I am not familiar with the term "high D", but I am assuming it stands for high input dimensionally. I don't think NLP tasks such as machine translation can be described as having high input dimensionality.

> Many semantic relations be learned from text statistics. [They] produce impressive intelligent-seeming behaviour, but [don't] necessarily pave the way towards true machine intelligence.

Nothing "necessarily paves the way towards true machine intelligence". But if you look at Google's Neural Conversations paper you will see that the model learned to answer questions using common sense reasoning. I don't think that can be written off easily as corpus statistics. It requires combining information in new ways. In my opinion it is a (very tiny) step towards intelligence.

I believe that models we have currently are analogous to dedicated circuits in a computer chip. They can only do what they are trained/designed to do. General intelligence requires CPU-like models that can load different programs and modify their own programs. The training objective would be some combination of supervised, unsupervised and reinforcement learning.

I posted the same comment on reddit.

links please

Can you please provide links to the papers and theories you mention in your post? It is all very interesting.
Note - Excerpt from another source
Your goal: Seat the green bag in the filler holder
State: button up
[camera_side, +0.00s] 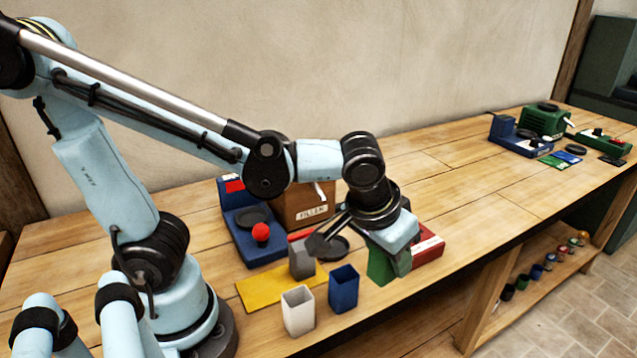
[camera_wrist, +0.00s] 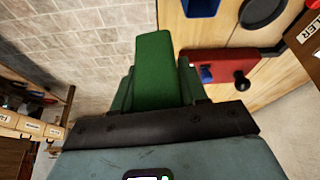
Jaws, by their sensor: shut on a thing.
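The green bag (camera_side: 378,267) is held by my gripper (camera_side: 394,256), which is shut on it above the front of the bench. In the wrist view the green bag (camera_wrist: 155,65) stands out upright from between the jaws (camera_wrist: 158,92). The filler is a brown box (camera_side: 309,207) with a FILLER label, behind and left of my gripper. A black round ring (camera_side: 334,248) lies in front of it and also shows in the wrist view (camera_wrist: 262,11). I cannot tell for certain whether this is the holder. The bag is apart from it.
A red block (camera_side: 429,249) is just right of the bag. A yellow mat (camera_side: 262,289), with grey (camera_side: 301,262), white (camera_side: 298,312) and blue (camera_side: 343,290) cups on or near it, lies left. A blue device with a red knob (camera_side: 261,233) stands behind. The bench's right middle is clear.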

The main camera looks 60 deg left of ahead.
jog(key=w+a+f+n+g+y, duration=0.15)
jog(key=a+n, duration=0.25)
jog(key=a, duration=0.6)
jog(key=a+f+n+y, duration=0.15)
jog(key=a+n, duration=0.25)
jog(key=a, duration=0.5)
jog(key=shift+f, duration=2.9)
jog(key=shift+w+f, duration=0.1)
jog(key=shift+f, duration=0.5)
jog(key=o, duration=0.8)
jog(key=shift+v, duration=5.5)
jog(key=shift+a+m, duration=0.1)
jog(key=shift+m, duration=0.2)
Mikolov et al. isn't a RNN

A recurrent network taught to predict missing words from sentences learns meaningful word embeddings, where simple vector arithmetic can be used to find semantic analogies (Mikolov et al., 2013).

Wrong. The network described there isn't a RNN. For more details, see Yoav Goldberg, who gives an excellent introduction to understanding the factorization presented in said paper.

Unexpected analogies

The early versions of Google Translate would translate Blair in English to Sarkozy in French and Kohl in German.
Apparently they used a lot of official EU documents as parallel texts.